The common law lien dates back to at least the 18th century. At its core, such a lien consists merely of a right for a person to retain property already in his or her possession until a demand of some sort, usually for payment, has been satisfied. Typically it is given to people who have preserved or improved the value of that property. The common law provides only this right to retain – the lien holder cannot sell the property to satisfy any debt without first obtaining a court order. Further, the lien is lost if the lien holder gives up possession of the property. The common law lien is thus a relatively narrow, restrictive method for ensuring the payment of a debt. 
From the 19th century onwards, however, legislatures around the common law world expanded the scope and content of lien rights via statute. This was particularly common in North America, where a number of liens that bear very little resemblance to a classic common law lien were developed.
One of these new types of statutory lien was a lien for workers engaged in various primary industries such as agriculture, forestry and mining. They were developed as an early form of worker protection, in industries where employers were short of cash and workers could not be sure of being paid their wages when work was completed. This paper is concerned primarily with forestry liens, but the other forms of liens developed at this time provide useful points of comparison, both in terms of the original policy intent and in terms of how they have been reformed (or not reformed) over the past century, and are therefore discussed below.

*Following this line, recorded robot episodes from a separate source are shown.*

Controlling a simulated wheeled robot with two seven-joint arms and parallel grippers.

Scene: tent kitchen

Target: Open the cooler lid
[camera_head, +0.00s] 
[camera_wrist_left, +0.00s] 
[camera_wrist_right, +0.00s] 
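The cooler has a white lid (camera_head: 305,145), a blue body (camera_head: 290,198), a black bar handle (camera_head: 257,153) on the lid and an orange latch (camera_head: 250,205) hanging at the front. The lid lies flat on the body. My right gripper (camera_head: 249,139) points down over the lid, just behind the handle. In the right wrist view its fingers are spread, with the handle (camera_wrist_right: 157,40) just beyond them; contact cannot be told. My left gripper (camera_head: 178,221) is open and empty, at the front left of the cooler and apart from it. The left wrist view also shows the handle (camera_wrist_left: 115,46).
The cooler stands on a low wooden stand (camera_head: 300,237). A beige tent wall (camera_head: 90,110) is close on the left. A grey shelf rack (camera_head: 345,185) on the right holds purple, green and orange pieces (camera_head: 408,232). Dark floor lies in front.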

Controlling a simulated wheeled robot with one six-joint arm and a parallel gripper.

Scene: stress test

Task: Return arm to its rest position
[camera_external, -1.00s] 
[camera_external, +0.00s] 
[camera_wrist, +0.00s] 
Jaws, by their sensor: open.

B. The Forestry Workers Lien for Wages Act
The Forestry Workers Lien for Wages Act (“the Act”) is a provincial statute designed to protect the financial interests of those engaged in logging work. It does this by giving logging workers a lien over timber they have worked on to secure monies that are owing to them. It also sets out processes for the seizure and sale of timber and for dispute resolution by a court if necessary.
The Act is largely unchanged from its passage in 1891 as the Woodsmen’s Lien for Wages Act. This causes significant problems in the implementation of the Act, as its terminology and processes do not mesh well with the modern logging industry or the modern legal system. Perhaps due to its obsolete drafting, the Act is rarely used, with most of the activity in recent years arising out of one insolvency event.
The key features of the Act are discussed below.
1. Persons entitled to a lien
Any person performing “labour” on logs or timber is entitled to a lien on those logs or timber for the amount owing for such “labour”. “Labour” is broadly defined to mean “cutting, skidding, felling, hauling, scaling, banking, driving, running, rafting or booming any logs or timber and includes any work done by cooks, blacksmiths, artisans and others usually employed in connection therewith”. Contractors who have “cut, removed, taken out or driven logs or timber” are also entitled to a lien.
2. Property that is subject to a lien
Liens can be placed on “logs, cordwood, timber, cedar posts, telegraph poles, railroad ties, tan bark, pulpwood, shingle bolts, and staves….” Recent court decisions have clarified that woodchips are also included in the type of wood products upon which liens can be placed. The Act specifically states that sale of the logs or lumber does not extinguish a lien. Once wood has been processed at a mill, however (into lumber, veneer or paper, for example), it is no longer able to be liened, and any existing liens are lost.
3. Filing requirements
Liens are claimed by filling out the form required by the Act and verifying its details in an accompanying affidavit. The form and affidavit are then filed at the Superior Court of Justice for the area in which the work for which a lien is being claimed was carried out. The time allowed for filing depends on exactly when work was carried out, with a firm deadline of filing by the 30th of the next April applying to work done in the autumn or winter, and a 30 day deadline after work is completed applying to spring or summer.
The Act sets out a comprehensive though confusing mechanism for enforcing the lien. Depending on the monetary value, enforcement actions can be taken in either the Small Claims Court or Superior Court of Justice. However, even if the claim is filed in the Superior Court of Justice, the bulk of the process is required to follow, as closely as possible, the procedures of the Small Claims Court.
Of particular note in the enforcement process is the ability to apply to the Court for a sheriff or bailiff to seize the logs or timber where the claimant is in danger of losing his or her claim. Regardless of whether the logs have been seized or not, ultimately they can be sold to pay the money owing once a lien claim is proved in court.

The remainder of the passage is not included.